→ **Directions**
Repeat, exactly and only, the lines from the one containing "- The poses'" to the last line, inclusive; do not repeat the pictures.

---*---

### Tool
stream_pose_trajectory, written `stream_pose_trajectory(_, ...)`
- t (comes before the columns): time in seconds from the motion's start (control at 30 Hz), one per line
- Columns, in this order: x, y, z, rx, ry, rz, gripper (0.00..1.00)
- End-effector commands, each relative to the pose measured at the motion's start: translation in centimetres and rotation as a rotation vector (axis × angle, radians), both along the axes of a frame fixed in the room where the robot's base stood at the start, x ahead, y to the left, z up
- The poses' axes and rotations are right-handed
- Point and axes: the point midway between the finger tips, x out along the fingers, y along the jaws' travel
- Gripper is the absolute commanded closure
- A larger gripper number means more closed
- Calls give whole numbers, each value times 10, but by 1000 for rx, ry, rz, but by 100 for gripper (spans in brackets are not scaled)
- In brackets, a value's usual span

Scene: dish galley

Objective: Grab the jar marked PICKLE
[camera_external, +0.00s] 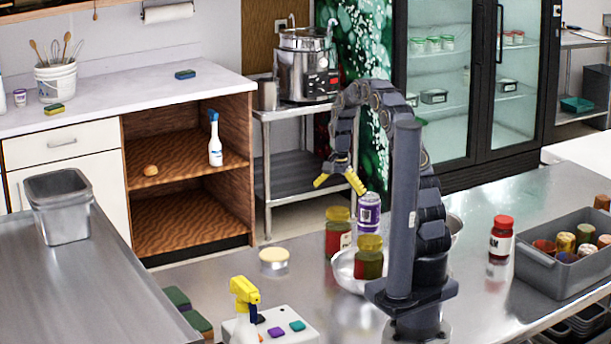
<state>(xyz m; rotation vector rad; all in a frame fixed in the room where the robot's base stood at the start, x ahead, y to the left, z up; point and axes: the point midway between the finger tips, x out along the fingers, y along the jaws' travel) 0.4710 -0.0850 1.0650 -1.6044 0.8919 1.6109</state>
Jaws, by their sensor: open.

---*---

→ **Solution**
- The poses' axes and rotations are right-handed
- Point and axes: the point midway between the finger tips, x out along the fingers, y along the jaws' travel
- Gripper is the absolute commanded closure
- A larger gripper number means more closed
- Calls give whole numbers, each value times 10, but by 1000 for rx, ry, rz, but by 100 for gripper (spans in brackets are not scaled)
- In brackets, a value's usual span

Scene: dish galley

Objective: Grab the jar marked PICKLE
[camera_external, +0.00s] 
<state>(xyz m; rotation vector rad; all in a frame fixed in the room where the robot's base stood at the start, x ahead, y to the left, z up; point and axes: the point midway between the finger tips, x out along the fingers, y along the jaws' travel) 0.4710 -0.0850 1.0650 -1.6044 0.8919 1.6109</state>
Jaws, by their sensor: open.

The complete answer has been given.